**DIRECTIONS FOR THIS TASK:**
Repeat the whole of the data, keeping every detail the same.

____________

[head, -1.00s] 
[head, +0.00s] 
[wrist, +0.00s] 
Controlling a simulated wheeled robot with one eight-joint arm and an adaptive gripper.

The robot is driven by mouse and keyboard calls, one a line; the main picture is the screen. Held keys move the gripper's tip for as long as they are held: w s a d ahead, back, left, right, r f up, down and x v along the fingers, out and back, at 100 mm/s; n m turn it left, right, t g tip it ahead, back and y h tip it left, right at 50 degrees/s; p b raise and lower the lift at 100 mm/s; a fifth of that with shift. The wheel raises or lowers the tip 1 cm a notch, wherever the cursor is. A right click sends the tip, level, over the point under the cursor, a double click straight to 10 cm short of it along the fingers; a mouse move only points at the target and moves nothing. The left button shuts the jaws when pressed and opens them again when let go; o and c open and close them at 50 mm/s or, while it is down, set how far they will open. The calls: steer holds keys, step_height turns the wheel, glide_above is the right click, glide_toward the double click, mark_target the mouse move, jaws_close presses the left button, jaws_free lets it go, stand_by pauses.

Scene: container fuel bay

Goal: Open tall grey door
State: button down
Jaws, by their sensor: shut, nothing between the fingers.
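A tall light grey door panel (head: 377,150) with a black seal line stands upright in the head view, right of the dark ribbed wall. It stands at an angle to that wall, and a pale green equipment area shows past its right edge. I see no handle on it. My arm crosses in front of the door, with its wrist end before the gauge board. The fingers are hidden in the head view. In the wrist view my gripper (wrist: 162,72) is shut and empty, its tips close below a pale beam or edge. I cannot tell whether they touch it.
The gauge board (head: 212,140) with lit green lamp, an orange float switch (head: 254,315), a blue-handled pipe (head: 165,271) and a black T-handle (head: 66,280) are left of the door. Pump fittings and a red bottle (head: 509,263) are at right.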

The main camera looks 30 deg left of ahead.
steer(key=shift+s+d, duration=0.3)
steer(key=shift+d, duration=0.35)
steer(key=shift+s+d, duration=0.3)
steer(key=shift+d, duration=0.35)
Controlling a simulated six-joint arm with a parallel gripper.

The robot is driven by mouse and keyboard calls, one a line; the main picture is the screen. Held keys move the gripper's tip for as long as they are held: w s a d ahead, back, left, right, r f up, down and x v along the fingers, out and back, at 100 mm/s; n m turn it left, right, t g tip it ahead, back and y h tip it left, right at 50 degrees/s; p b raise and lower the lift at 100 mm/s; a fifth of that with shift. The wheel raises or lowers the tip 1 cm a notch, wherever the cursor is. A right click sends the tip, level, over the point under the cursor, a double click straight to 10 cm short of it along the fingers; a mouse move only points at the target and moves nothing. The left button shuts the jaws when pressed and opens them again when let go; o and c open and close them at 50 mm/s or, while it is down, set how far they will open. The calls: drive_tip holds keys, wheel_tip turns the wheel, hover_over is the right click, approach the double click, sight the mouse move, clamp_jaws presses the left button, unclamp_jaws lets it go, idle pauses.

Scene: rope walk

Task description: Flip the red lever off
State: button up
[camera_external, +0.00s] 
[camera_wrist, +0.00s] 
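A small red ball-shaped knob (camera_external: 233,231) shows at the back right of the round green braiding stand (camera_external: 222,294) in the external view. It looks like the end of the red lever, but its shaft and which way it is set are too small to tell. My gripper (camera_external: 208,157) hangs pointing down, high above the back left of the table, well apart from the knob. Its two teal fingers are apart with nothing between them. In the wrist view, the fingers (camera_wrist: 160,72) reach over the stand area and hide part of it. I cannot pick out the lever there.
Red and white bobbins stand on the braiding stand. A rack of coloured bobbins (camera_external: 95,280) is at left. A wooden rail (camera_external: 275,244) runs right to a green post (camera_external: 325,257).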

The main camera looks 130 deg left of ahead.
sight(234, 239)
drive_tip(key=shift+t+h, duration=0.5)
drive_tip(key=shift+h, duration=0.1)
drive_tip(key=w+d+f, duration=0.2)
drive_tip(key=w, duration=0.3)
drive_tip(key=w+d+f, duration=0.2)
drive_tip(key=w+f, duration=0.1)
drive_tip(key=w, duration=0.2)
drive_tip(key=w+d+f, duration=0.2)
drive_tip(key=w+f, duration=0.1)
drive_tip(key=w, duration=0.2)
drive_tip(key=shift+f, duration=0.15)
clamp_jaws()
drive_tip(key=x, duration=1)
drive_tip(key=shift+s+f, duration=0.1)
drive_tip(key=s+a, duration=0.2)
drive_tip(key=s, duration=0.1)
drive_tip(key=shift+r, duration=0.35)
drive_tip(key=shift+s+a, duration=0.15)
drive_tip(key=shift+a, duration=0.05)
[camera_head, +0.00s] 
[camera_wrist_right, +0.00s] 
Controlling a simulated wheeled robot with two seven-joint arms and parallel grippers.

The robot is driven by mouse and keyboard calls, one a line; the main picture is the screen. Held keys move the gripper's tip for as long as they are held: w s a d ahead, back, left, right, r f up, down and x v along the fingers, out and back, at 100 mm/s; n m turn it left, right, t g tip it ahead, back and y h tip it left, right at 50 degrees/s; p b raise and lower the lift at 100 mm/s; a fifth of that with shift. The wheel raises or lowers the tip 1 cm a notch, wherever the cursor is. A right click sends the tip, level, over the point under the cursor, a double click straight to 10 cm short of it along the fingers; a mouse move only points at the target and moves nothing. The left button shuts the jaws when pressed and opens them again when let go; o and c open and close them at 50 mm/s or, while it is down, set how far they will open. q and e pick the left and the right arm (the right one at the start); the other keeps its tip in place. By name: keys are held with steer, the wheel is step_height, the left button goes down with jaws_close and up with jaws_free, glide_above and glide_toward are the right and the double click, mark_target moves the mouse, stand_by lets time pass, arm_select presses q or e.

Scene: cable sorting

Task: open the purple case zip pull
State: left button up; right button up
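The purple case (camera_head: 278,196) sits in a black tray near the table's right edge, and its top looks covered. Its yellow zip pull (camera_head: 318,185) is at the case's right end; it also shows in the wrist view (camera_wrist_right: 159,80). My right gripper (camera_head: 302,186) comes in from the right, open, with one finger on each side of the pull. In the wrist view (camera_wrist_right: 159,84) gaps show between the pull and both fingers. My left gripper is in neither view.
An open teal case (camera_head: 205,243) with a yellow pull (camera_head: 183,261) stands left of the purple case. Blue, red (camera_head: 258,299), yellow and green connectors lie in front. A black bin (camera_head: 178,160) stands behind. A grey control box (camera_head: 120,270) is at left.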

____________

**REPLY TO THE EXERCISE:**
[head, -1.00s] 
[head, +0.00s] 
[wrist, +0.00s] 
Controlling a simulated wheeled robot with one eight-joint arm and an adaptive gripper.

The robot is driven by mouse and keyboard calls, one a line; the main picture is the screen. Held keys move the gripper's tip for as long as they are held: w s a d ahead, back, left, right, r f up, down and x v along the fingers, out and back, at 100 mm/s; n m turn it left, right, t g tip it ahead, back and y h tip it left, right at 50 degrees/s; p b raise and lower the lift at 100 mm/s; a fifth of that with shift. The wheel raises or lowers the tip 1 cm a notch, wherever the cursor is. A right click sends the tip, level, over the point under the cursor, a double click straight to 10 cm short of it along the fingers; a mouse move only points at the target and moves nothing. The left button shuts the jaws when pressed and opens them again when let go; o and c open and close them at 50 mm/s or, while it is down, set how far they will open. The calls: steer holds keys, step_height turns the wheel, glide_above is the right click, glide_toward the double click, mark_target the mouse move, jaws_close presses the left button, jaws_free lets it go, stand_by pauses.

Scene: container fuel bay

Goal: Open tall grey door
State: button down
Jaws, by their sensor: shut, nothing between the fingers.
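A tall light grey door panel (head: 377,150) with a black seal line stands upright in the head view, right of the dark ribbed wall. It stands at an angle to that wall, and a pale green equipment area shows past its right edge. I see no handle on it. My arm crosses in front of the door, with its wrist end before the gauge board. The fingers are hidden in the head view. In the wrist view my gripper (wrist: 162,72) is shut and empty, its tips close below a pale beam or edge. I cannot tell whether they touch it.
The gauge board (head: 212,140) with lit green lamp, an orange float switch (head: 254,315), a blue-handled pipe (head: 165,271) and a black T-handle (head: 66,280) are left of the door. Pump fittings and a red bottle (head: 509,263) are at right.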

The main camera looks 30 deg left of ahead.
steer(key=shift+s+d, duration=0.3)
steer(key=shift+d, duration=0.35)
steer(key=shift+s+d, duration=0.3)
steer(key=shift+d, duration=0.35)
Controlling a simulated six-joint arm with a parallel gripper.

The robot is driven by mouse and keyboard calls, one a line; the main picture is the screen. Held keys move the gripper's tip for as long as they are held: w s a d ahead, back, left, right, r f up, down and x v along the fingers, out and back, at 100 mm/s; n m turn it left, right, t g tip it ahead, back and y h tip it left, right at 50 degrees/s; p b raise and lower the lift at 100 mm/s; a fifth of that with shift. The wheel raises or lowers the tip 1 cm a notch, wherever the cursor is. A right click sends the tip, level, over the point under the cursor, a double click straight to 10 cm short of it along the fingers; a mouse move only points at the target and moves nothing. The left button shuts the jaws when pressed and opens them again when let go; o and c open and close them at 50 mm/s or, while it is down, set how far they will open. The calls: drive_tip holds keys, wheel_tip turns the wheel, hover_over is the right click, approach the double click, sight the mouse move, clamp_jaws presses the left button, unclamp_jaws lets it go, idle pauses.

Scene: rope walk

Task description: Flip the red lever off
State: button up
[camera_external, +0.00s] 
[camera_wrist, +0.00s] 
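A small red ball-shaped knob (camera_external: 233,231) shows at the back right of the round green braiding stand (camera_external: 222,294) in the external view. It looks like the end of the red lever, but its shaft and which way it is set are too small to tell. My gripper (camera_external: 208,157) hangs pointing down, high above the back left of the table, well apart from the knob. Its two teal fingers are apart with nothing between them. In the wrist view, the fingers (camera_wrist: 160,72) reach over the stand area and hide part of it. I cannot pick out the lever there.
Red and white bobbins stand on the braiding stand. A rack of coloured bobbins (camera_external: 95,280) is at left. A wooden rail (camera_external: 275,244) runs right to a green post (camera_external: 325,257).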

The main camera looks 130 deg left of ahead.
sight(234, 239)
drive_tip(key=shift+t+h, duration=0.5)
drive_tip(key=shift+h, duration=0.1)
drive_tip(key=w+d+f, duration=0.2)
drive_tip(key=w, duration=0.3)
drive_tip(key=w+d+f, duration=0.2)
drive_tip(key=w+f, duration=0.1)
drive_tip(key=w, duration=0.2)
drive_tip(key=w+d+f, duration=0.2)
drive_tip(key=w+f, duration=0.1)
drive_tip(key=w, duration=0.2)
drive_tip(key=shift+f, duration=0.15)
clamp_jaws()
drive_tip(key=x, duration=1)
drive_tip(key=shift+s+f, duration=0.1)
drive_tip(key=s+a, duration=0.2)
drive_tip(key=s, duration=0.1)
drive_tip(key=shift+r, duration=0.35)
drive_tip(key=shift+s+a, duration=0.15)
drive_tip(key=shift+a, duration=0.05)
[camera_head, +0.00s] 
[camera_wrist_right, +0.00s] 
Controlling a simulated wheeled robot with two seven-joint arms and parallel grippers.

The robot is driven by mouse and keyboard calls, one a line; the main picture is the screen. Held keys move the gripper's tip for as long as they are held: w s a d ahead, back, left, right, r f up, down and x v along the fingers, out and back, at 100 mm/s; n m turn it left, right, t g tip it ahead, back and y h tip it left, right at 50 degrees/s; p b raise and lower the lift at 100 mm/s; a fifth of that with shift. The wheel raises or lowers the tip 1 cm a notch, wherever the cursor is. A right click sends the tip, level, over the point under the cursor, a double click straight to 10 cm short of it along the fingers; a mouse move only points at the target and moves nothing. The left button shuts the jaws when pressed and opens them again when let go; o and c open and close them at 50 mm/s or, while it is down, set how far they will open. q and e pick the left and the right arm (the right one at the start); the other keeps its tip in place. By name: keys are held with steer, the wheel is step_height, the left button goes down with jaws_close and up with jaws_free, glide_above and glide_toward are the right and the double click, mark_target moves the mouse, stand_by lets time pass, arm_select presses q or e.

Scene: cable sorting

Task: open the purple case zip pull
State: left button up; right button up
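The purple case (camera_head: 278,196) sits in a black tray near the table's right edge, and its top looks covered. Its yellow zip pull (camera_head: 318,185) is at the case's right end; it also shows in the wrist view (camera_wrist_right: 159,80). My right gripper (camera_head: 302,186) comes in from the right, open, with one finger on each side of the pull. In the wrist view (camera_wrist_right: 159,84) gaps show between the pull and both fingers. My left gripper is in neither view.
An open teal case (camera_head: 205,243) with a yellow pull (camera_head: 183,261) stands left of the purple case. Blue, red (camera_head: 258,299), yellow and green connectors lie in front. A black bin (camera_head: 178,160) stands behind. A grey control box (camera_head: 120,270) is at left.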

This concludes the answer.